It needs cosmetic work - headliner, seat covers, dent in drivers side door. fuel injected, clean engine bay. Very little rust. Stumbles when cold, until fully warm. Some kind of problem with the hood latch not allowing the hood to click shut.

I've only had a cursory look. What do I need to be wary of? What's expensive? (I have my own repair shop, but know nothing about Jaguars) I know the rear inboard brakes are supposed to be time-consuming. Overall, it seems most parts are cheaper than a modern car.

I'm not generally a luxury car guy, but I like the lines of the series II.

Thanks,
Eric
 
Get it on a lift and check the suspension bushes. Check spring pans in front for rust ( they can rust out in the middle ) and look for broken springs. Check engine thoroughly as it isn't a hard job to fix, but can get $$. Tranny is a Borg unit not hard to rebuild. IRS rear is cumbersome, but check bearings for sound and movement.

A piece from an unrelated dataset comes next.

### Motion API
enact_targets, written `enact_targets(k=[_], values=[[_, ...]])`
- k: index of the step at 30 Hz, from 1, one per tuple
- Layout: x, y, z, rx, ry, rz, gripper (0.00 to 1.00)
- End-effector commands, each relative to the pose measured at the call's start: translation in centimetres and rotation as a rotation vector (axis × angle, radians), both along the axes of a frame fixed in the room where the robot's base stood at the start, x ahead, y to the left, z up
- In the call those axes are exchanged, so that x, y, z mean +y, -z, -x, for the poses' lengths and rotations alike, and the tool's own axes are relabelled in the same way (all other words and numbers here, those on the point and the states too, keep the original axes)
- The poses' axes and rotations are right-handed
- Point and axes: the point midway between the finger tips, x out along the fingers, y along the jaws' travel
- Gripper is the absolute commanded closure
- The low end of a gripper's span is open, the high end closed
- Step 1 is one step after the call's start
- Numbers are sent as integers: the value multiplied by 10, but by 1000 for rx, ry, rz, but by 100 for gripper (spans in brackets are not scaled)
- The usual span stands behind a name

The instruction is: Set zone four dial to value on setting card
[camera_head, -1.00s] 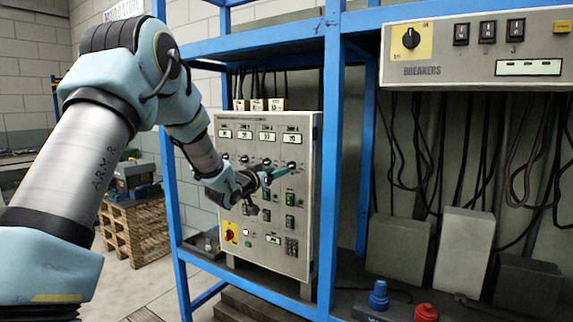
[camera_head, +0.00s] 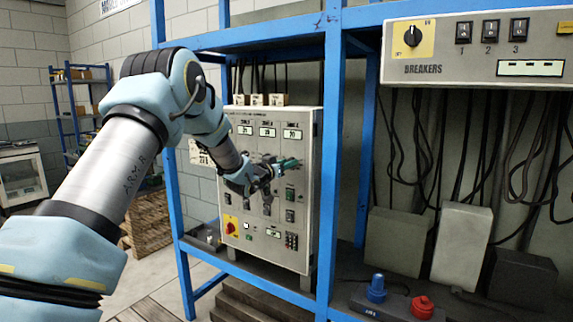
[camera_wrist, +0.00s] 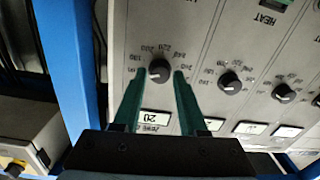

Check radiator and condensor, leaves and junk can accumulate between them. Under the radiator check support fo rust, hard to find sometimes.

Inside check all switches and electrics. Check for rust pimples around windshield and rear glass. A hard to patch repair area. Check all doors for operation of windows, motors can be crossed with Pontiac.

If the car is in pretty good shape and you are a mechanic, emissions are GM and so is A/C compressor, same with altenator. Should not be a problem to you.

My 79 Series 2 did well for the 4 years I had it and is still running today. The cars are nice, just stay on top of maintenance.

Check websites for parts sources, lots on the market and in Hemmings Mag.
 
Just a few quick thoughts on the SII's (XJ's through 1987 as well):

Check the fuel filler necks for rust, water in the tank possibly..

Lift the rear seat cushion if possible and check the rear suspension mounting bolts from above (rust around these is trouble).

If possible, check under the carpets for serious floor pan rust issues, many have pooling of AC condensation in the front pans.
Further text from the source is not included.